Notice the shape: a strong right skew, with many small trees and few large ones. This is the classic reverse-J diameter distribution — a hallmark of an uneven-aged, self-replacing forest. Most trees are young and small; only a few survive to become large.

6.2 geom_density() — Smooth distribution curves

# Compare diameter distributions: softwoods vs. hardwoods
ggplot(tn, aes(x = DIA, fill = SFTWD_HRDWD)) +
  geom_density(alpha = 0.4) +
  labs(title = "Diameter Distribution: Softwoods vs.
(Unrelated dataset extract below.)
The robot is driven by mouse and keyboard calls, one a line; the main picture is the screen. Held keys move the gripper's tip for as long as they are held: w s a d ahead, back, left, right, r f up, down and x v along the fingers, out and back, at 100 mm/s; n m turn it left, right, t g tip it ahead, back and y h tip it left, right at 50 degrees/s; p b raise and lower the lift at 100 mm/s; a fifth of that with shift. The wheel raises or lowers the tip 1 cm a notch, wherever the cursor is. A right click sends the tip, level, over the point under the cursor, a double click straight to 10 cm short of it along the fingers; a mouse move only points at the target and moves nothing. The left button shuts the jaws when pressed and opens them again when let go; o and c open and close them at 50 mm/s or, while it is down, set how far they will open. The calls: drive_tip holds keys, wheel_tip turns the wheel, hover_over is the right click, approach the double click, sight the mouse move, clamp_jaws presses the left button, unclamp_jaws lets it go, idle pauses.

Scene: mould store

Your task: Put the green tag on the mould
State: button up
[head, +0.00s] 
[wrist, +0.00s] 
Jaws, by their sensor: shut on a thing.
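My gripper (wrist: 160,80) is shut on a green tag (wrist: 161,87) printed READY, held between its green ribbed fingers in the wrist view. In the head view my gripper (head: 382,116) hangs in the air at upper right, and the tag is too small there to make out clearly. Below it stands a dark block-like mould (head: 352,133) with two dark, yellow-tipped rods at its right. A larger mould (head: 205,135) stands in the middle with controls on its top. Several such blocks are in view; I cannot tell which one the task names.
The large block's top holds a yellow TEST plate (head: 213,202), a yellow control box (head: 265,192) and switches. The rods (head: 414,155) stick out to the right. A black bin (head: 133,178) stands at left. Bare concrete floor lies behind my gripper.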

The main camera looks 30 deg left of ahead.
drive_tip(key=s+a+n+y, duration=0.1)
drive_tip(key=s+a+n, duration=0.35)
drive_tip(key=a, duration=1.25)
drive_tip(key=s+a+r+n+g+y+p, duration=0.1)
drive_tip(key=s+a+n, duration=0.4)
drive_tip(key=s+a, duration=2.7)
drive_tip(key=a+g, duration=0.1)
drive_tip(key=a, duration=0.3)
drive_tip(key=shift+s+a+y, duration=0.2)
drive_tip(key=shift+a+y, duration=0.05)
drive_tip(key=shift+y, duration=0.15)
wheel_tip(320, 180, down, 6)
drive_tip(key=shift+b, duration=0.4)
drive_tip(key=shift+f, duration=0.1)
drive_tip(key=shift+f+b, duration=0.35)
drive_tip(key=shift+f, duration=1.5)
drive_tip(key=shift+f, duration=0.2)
Hardwoods (TN)",
       x = "DBH (inches)", fill = "Wood Type")

alpha controls transparency — essential when overlapping multiple curves.

6.3 geom_point() — Scatter plots

ggplot(tn, aes(x = DIA, y = HT)) +
  geom_point(alpha = 0.2, color = "darkgreen", size = 0.8) +
  labs(title = "Tree Height vs. Diameter in Tennessee",
       x = "DBH (inches)", y = "Height (ft)")

With ~200,000 points, alpha (transparency) is critical. Without it, the plot would be a solid blob. Low alpha values let you see density — where are the MOST trees concentrated?

6.4 geom_smooth() — Trend lines

ggplot(tn, aes(x = DIA, y = HT)) +
  geom_point(alpha = 0.1, size = 0.5) +
  geom_smooth(method = "loess", color = "red", se = TRUE) +
  labs(title = "Height-Diameter Relationship (TN)",
       x = "DBH (inches)", y = "Height (ft)")

  • method = "loess" fits a local regression (flexible curve). Other options: "lm" for a straight line.
  • se = TRUE shows the confidence band around the line.

6.5 geom_col() — Bar charts from pre-computed values

Use geom_col() when you have already calculated the values (e.g., means, counts). Use geom_bar() when you want ggplot to count for you.

# Count stems per species and get top 10
top10_tn <- tn %>%
  count(COMMON_NAME, sort = TRUE) %>%
  slice_head(n = 10)

ggplot(top10_tn, aes(x = reorder(COMMON_NAME, n), y = n)) +
  geom_col(fill = "forestgreen") +
  coord_flip() +
  labs(title = "Top 10 Most Abundant Tree Species in Tennessee",
       x = NULL, y = "Number of Stems")

  • reorder(COMMON_NAME, n) orders the bars by count instead of alphabetically
  • coord_flip() rotates the chart to make species names readable

6.6 geom_boxplot() — Comparing distributions across groups

# Compare diameter distributions of 5 common TN species
common5 <- c("yellow-poplar", "red maple", "white oak", "Virginia pine", "chestnut oak")

tn %>%
  filter(COMMON_NAME %in% common5) %>%
  ggplot(aes(x = COMMON_NAME, y = DIA, fill = COMMON_NAME)) +
  geom_boxplot(show.legend = FALSE) +
  labs(title = "Diameter Distribution of 5 Common TN Species",
       x = NULL, y = "DBH (inches)") +
  theme_minimal()

6.7 geom_line() — Connecting points in order

# Calculate mean diameter by latitude (1-degree bins)
lat_dia <- live %>%
  mutate(lat_bin = round(centroidLat)) %>%
  group_by(lat_bin) %>%
  summarise(mean_DIA = mean(DIA, na.rm = TRUE), .groups = "drop")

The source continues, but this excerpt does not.